__TASK DESCRIPTION__: Gather every line from the entries below that includes "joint".

__DATA EXCERPTS__:
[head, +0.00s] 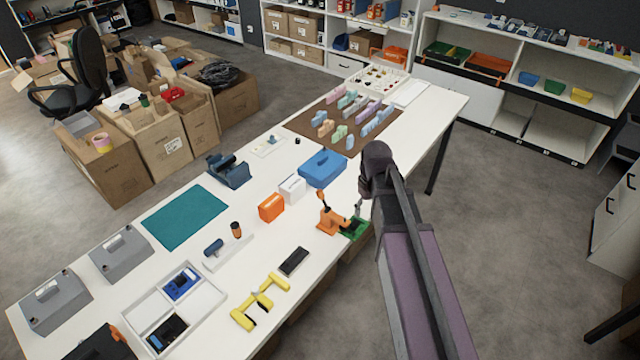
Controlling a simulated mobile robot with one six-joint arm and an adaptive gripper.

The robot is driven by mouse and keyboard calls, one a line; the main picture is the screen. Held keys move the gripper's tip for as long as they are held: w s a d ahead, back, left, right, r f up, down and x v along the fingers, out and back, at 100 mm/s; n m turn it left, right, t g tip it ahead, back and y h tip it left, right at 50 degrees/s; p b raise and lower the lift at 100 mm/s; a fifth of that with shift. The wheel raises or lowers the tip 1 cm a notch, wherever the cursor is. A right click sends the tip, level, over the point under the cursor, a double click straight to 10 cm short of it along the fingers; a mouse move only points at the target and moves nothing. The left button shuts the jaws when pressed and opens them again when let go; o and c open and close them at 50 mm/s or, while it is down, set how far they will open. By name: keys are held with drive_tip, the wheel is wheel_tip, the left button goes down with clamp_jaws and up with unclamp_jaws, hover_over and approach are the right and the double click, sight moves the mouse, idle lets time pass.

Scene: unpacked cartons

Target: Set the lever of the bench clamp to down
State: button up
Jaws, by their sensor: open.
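The bench clamp (330,222) is orange and stands near the right edge of the white table. Its lever (323,199) has a dark tip and points up, tilted a little to the left. A green piece (355,229) lies at the clamp's right side. My gripper (358,209) shows only in part at the end of my arm, just right of the clamp and close above the green piece. It is open, and I see nothing held in it. My arm hides part of it. I cannot tell whether it touches the clamp.
An orange box (271,208), a white box (292,188) and a blue case (323,168) stand behind and left of the clamp. A black device (294,262) and a yellow tool (260,302) lie in front.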

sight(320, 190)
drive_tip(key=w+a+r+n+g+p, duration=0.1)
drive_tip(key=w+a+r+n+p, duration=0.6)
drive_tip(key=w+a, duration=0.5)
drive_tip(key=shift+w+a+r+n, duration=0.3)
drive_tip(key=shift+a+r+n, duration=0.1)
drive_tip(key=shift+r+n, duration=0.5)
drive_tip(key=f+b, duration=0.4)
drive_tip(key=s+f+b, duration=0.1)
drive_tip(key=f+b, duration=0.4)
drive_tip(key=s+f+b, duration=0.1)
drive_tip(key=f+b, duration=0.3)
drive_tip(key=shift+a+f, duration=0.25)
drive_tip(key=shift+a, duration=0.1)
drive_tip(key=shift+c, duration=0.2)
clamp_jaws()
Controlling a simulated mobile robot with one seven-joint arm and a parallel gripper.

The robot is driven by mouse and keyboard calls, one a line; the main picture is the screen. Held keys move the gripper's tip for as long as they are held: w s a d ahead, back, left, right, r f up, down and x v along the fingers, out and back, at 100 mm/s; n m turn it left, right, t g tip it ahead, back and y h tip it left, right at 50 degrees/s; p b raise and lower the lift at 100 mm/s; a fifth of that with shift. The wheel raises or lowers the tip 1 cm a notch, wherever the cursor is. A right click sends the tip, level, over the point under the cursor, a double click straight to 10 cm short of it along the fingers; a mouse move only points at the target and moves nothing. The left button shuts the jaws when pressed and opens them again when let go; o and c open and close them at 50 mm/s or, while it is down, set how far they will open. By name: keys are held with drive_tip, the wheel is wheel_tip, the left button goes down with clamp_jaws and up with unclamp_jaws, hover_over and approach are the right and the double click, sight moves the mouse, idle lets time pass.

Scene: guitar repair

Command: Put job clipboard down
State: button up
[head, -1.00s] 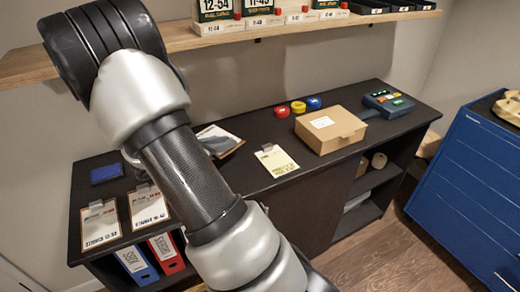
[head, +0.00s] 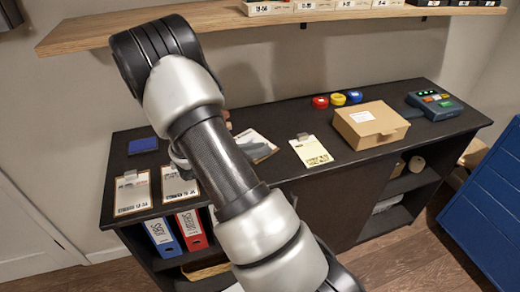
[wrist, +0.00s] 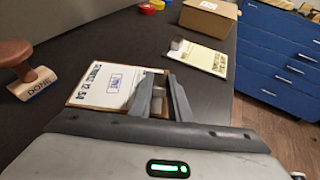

__ANSWER TO THE PROBLEM__:
Controlling a simulated mobile robot with one six-joint arm and an adaptive gripper.
Controlling a simulated mobile robot with one seven-joint arm and a parallel gripper.

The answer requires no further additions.